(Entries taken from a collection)

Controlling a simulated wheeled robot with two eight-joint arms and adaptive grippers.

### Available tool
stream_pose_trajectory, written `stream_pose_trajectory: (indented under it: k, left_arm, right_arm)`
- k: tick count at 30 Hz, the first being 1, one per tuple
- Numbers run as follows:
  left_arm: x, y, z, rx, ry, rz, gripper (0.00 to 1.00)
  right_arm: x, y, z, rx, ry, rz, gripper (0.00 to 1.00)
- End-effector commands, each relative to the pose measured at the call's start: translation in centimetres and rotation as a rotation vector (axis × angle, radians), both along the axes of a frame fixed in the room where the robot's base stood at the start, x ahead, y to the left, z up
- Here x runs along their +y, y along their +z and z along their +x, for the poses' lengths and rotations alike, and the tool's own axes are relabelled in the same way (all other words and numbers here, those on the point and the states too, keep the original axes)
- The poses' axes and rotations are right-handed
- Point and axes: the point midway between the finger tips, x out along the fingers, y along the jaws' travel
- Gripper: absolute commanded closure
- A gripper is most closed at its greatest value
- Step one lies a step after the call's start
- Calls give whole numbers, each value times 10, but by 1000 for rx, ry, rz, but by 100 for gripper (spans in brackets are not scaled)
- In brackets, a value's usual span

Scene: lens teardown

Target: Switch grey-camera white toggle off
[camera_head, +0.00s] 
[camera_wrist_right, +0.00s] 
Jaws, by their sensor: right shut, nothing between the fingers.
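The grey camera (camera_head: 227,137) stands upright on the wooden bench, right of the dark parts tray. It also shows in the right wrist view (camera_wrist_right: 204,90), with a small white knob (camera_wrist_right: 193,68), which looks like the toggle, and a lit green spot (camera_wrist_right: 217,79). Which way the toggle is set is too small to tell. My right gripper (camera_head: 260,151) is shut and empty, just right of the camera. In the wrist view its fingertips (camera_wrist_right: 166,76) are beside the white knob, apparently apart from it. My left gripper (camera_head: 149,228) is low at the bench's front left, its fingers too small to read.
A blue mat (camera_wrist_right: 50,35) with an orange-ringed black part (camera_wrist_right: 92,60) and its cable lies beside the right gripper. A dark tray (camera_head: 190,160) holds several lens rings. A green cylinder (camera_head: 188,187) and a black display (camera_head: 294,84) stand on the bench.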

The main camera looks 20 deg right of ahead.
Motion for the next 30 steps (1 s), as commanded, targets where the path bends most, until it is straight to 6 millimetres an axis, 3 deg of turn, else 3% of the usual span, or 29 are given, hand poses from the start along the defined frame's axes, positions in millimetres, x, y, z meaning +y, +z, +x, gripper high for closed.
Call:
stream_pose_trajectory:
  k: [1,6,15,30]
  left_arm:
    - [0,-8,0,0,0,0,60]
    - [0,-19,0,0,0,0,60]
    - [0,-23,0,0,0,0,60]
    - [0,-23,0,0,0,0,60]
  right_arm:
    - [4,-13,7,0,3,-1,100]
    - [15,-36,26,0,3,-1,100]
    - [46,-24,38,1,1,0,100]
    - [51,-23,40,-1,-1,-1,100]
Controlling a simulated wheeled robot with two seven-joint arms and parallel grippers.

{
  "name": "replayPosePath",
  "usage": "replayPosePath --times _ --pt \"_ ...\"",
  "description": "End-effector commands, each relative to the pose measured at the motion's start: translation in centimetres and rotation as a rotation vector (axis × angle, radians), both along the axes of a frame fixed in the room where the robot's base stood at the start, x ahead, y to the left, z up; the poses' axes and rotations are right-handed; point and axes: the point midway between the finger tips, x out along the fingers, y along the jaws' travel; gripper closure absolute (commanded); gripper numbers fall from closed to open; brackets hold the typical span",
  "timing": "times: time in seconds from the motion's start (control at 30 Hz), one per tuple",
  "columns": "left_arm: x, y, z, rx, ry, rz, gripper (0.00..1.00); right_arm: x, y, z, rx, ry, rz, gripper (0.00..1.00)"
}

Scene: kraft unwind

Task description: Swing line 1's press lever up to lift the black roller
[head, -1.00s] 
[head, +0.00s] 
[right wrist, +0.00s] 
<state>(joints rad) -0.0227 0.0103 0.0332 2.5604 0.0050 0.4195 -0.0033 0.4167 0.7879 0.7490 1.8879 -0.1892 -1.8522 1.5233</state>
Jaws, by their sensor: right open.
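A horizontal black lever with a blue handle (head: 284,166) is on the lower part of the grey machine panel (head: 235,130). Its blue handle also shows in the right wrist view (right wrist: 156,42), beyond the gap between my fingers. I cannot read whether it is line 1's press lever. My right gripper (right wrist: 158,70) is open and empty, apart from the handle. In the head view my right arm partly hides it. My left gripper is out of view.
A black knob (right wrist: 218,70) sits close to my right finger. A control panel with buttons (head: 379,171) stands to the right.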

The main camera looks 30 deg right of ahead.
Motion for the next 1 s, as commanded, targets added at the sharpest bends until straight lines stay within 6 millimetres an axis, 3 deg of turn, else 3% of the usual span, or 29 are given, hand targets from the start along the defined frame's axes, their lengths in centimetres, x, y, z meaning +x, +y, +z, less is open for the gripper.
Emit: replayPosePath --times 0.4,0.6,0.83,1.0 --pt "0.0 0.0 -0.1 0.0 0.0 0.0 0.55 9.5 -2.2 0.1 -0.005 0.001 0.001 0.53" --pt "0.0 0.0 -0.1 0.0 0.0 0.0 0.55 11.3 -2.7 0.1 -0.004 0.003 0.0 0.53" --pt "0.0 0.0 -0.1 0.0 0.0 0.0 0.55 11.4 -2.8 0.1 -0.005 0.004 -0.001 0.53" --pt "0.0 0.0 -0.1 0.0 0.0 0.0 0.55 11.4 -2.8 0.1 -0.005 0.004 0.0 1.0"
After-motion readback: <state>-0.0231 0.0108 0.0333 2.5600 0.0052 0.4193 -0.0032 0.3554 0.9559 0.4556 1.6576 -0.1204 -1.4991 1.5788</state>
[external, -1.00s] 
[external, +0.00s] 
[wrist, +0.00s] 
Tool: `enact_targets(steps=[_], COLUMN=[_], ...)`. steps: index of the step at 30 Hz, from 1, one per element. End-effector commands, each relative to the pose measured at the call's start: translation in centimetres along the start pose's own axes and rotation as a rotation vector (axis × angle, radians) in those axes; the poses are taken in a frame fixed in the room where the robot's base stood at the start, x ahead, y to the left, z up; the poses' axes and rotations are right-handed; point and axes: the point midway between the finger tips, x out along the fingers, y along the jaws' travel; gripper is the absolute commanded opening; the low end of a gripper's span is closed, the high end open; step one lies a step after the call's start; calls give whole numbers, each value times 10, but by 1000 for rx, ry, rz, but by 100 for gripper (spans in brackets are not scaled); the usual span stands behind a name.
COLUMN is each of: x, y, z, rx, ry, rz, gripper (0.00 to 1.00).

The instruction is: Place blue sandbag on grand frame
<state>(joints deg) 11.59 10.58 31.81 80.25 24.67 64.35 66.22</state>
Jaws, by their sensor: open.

- _STATED PROBLEM_: List the lines of the material in which the word "absolute" occurs.

- _ANSWER_:
- Gripper: absolute commanded closure
  "description": "End-effector commands, each relative to the pose measured at the motion's start: translation in centimetres and rotation as a rotation vector (axis × angle, radians), both along the axes of a frame fixed in the room where the robot's base stood at the start, x ahead, y to the left, z up; the poses' axes and rotations are right-handed; point and axes: the point midway between the finger tips, x out along the fingers, y along the jaws' travel; gripper closure absolute (commanded); gripper numbers fall from closed to open; brackets hold the typical span",
Tool: `enact_targets(steps=[_], COLUMN=[_], ...)`. steps: index of the step at 30 Hz, from 1, one per element. End-effector commands, each relative to the pose measured at the call's start: translation in centimetres along the start pose's own axes and rotation as a rotation vector (axis × angle, radians) in those axes; the poses are taken in a frame fixed in the room where the robot's base stood at the start, x ahead, y to the left, z up; the poses' axes and rotations are right-handed; point and axes: the point midway between the finger tips, x out along the fingers, y along the jaws' travel; gripper is the absolute commanded opening; the low end of a gripper's span is closed, the high end open; step one lies a step after the call's start; calls give whole numbers, each value times 10, but by 1000 for rx, ry, rz, but by 100 for gripper (spans in brackets are not scaled); the usual span stands behind a name.

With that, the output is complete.